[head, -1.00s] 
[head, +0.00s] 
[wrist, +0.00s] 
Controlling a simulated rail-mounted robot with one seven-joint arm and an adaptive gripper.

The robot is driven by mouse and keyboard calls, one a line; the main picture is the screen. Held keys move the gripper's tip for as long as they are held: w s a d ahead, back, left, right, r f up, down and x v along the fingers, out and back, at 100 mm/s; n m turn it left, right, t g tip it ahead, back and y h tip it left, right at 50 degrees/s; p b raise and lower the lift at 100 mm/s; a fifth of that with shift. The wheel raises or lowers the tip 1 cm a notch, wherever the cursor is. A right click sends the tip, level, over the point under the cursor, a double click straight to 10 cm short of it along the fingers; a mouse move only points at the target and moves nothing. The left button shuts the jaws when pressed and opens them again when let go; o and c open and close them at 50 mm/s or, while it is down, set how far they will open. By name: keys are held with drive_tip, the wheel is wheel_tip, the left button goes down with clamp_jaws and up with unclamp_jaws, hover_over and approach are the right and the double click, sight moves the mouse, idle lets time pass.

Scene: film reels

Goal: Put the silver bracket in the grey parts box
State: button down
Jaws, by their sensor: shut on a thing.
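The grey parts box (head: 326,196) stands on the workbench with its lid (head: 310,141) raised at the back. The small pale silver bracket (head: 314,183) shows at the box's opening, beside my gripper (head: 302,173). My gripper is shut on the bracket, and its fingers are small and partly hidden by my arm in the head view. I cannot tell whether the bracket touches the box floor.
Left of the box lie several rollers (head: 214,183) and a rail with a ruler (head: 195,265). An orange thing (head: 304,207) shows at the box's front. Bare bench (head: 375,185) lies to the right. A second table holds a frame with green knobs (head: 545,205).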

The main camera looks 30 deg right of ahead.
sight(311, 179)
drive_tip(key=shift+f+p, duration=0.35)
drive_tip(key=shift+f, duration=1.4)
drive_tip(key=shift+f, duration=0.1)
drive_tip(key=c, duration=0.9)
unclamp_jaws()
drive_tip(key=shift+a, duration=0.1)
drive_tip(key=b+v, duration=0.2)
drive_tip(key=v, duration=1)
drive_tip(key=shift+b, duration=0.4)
########################################
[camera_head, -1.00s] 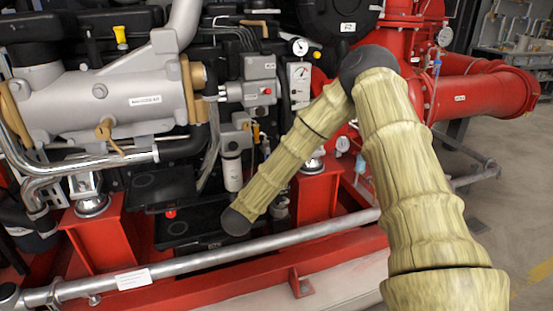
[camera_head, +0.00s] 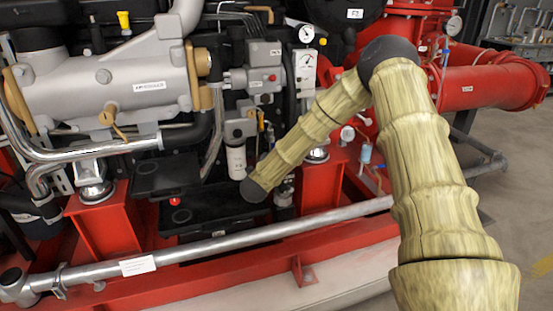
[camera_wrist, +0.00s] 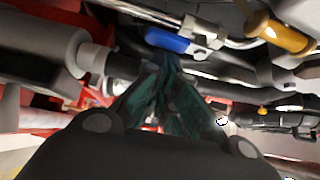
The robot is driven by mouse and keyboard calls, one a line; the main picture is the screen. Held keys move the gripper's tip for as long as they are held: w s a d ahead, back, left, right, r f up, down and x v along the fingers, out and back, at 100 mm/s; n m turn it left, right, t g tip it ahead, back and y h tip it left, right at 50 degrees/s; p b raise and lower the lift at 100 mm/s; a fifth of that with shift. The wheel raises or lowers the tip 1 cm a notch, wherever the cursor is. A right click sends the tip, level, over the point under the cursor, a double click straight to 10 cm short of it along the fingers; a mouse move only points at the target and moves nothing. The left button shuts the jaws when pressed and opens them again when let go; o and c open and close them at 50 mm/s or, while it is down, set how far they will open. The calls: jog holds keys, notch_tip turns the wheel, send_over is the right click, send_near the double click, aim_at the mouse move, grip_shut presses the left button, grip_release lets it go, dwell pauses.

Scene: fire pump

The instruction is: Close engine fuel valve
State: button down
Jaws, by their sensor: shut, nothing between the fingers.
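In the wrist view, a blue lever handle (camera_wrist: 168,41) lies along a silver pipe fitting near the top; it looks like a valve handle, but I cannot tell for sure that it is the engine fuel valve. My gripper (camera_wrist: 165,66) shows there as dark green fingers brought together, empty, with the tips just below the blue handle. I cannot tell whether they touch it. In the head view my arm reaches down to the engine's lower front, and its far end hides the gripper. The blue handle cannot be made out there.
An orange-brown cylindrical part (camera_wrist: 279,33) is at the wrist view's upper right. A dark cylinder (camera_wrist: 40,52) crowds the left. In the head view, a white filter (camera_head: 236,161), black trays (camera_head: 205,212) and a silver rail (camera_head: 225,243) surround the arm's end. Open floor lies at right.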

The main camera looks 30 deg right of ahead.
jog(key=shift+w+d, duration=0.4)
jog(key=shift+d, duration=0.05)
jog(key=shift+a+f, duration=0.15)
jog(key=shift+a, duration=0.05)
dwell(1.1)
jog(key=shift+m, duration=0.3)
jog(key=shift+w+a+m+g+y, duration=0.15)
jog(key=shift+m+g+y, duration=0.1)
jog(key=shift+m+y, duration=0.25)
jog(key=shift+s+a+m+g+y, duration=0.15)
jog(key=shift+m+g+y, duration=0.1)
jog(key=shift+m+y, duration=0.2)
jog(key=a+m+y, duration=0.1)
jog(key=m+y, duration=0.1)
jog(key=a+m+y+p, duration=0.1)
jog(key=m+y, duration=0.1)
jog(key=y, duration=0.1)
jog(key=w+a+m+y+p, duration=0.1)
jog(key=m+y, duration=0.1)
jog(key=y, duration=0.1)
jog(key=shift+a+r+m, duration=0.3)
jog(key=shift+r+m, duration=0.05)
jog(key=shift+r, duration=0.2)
########################################
*STATED PROBLEM*
From the entries above, give again exactly the lines running from the line with "[head, -1.00s]" to the line with "Controlling a simulated"; include both of those lines.

*RESULT OF THIS TASK*
[head, -1.00s] 
[head, +0.00s] 
[wrist, +0.00s] 
Controlling a simulated rail-mounted robot with one seven-joint arm and an adaptive gripper.

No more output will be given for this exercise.